OS INVISÍVEIS [tragédias brasileiras] de Carlos Nejar
Por Diego Mendes Sousa*
O visível Carlos Nejar enxerga o tempo
como uma ânfora testamental. Artista do poema, poeta incansável e autor de uma
poesia seminal e clarividente, eis que o grande brado, originário do Pampa,
regente do vento Minuano e ser do Rio Guaíba, retorna a me surpreender, e mais
do que isso, a me abismar, com uma obra monumental e imprescindível intitulada
OS INVISÍVEIS [tragédias brasileiras] (Bertrand Brasil, 2019), bela, profunda e
magnífica como a alma do Brasil.
Na epígrafe do livro desponta
Longinus: “O invisível é a teia do que é
muito visível. (...) A semente é uma águia.

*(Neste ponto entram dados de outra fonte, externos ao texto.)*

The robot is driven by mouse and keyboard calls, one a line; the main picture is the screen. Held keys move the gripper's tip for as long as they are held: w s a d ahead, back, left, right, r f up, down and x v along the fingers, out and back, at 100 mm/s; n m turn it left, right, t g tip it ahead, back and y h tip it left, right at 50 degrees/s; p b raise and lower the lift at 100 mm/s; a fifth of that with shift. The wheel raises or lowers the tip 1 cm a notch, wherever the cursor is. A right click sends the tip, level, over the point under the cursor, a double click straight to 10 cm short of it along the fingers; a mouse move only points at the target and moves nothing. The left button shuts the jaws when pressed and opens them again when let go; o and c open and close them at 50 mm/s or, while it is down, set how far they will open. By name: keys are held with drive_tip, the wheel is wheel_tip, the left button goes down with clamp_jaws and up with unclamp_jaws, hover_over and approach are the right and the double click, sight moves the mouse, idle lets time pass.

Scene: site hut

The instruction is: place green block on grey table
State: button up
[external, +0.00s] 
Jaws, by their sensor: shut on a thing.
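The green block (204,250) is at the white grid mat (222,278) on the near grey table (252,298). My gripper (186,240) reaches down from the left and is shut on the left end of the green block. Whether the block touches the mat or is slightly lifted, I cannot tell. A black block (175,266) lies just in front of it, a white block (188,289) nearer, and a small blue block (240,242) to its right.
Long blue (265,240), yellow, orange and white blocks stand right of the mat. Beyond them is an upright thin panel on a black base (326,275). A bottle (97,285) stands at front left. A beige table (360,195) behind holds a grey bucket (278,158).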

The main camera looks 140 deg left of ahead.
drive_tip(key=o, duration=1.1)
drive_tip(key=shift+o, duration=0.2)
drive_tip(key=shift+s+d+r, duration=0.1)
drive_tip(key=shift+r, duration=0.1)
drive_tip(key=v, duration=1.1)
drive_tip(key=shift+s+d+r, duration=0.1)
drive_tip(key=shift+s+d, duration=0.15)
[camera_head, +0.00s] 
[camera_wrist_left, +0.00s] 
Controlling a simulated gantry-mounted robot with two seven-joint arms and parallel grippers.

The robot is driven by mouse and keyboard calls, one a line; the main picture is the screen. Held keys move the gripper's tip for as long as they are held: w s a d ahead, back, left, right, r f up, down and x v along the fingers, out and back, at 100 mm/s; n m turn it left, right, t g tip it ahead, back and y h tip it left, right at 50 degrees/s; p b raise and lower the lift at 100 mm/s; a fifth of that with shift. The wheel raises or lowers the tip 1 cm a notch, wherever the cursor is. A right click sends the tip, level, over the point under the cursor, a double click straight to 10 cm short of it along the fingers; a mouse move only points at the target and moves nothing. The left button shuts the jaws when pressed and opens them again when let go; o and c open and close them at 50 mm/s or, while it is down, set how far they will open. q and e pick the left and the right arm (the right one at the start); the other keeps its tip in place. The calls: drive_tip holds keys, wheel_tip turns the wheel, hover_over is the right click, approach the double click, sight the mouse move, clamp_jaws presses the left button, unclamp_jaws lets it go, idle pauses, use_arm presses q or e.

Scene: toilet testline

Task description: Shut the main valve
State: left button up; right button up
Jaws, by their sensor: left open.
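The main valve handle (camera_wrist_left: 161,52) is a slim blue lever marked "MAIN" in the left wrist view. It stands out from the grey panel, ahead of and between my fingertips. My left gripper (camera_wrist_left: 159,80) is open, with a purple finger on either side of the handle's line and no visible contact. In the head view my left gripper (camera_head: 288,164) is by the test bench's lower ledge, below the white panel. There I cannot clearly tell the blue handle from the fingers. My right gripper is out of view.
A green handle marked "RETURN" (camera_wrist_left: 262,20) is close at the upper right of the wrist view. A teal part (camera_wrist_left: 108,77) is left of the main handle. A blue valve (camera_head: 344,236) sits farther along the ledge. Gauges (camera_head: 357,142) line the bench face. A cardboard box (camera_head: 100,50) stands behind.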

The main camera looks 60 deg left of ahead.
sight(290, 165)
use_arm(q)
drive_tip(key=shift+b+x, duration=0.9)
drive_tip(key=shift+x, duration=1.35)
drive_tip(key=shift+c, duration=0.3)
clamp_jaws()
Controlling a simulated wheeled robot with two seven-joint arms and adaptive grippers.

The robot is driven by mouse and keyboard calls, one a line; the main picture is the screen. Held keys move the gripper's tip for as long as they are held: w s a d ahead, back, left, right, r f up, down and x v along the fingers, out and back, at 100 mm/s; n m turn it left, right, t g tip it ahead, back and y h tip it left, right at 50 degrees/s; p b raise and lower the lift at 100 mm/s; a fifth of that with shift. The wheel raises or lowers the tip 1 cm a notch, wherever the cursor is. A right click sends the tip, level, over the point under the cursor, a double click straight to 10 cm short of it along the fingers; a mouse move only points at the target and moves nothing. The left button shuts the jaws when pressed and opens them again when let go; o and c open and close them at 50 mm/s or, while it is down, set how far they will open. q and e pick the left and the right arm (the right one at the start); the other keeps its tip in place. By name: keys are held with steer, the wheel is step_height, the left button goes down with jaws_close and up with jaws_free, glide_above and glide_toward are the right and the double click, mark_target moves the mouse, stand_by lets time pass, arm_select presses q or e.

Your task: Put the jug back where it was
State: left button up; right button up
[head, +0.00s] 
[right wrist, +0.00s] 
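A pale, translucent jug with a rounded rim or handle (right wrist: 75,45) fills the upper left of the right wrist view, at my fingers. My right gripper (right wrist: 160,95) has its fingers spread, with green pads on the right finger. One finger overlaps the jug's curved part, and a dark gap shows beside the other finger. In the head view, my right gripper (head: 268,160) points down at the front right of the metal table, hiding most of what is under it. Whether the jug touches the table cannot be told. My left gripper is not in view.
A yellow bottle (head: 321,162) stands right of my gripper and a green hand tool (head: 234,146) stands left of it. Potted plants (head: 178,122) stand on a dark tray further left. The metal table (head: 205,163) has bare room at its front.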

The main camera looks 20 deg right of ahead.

Enterrada, é que voa.”.
OS INVISÍVEIS [tragédias brasileiras]
é memória. Registro das dores nacionais. Nejar não se cala diante da dor que
vem do drama coletivo. Um poeta da sua estatura - mago e sábio - que abre o seu
verbo místico à voz social, merece total audição.
O que Nejar faz com as palavras é algo
extraordinário, as constrói com a consciência de um humanista que toca o
anímico das coisas. Transformar a realidade em espécime literária é raridade e
é silêncio na atual conjuntura da moderníssima Poesia Brasileira.
Carlos Nejar escreve sem jamais se
repetir e é muito fecundo e muito lúcido, sempre atento à razão, sempre zeloso
ao sentimento, sem vazar em digressões, porque tem dom, tem vidência, tem
fulgor criativo e sabe olhar com a preciosidade do que é inaugural.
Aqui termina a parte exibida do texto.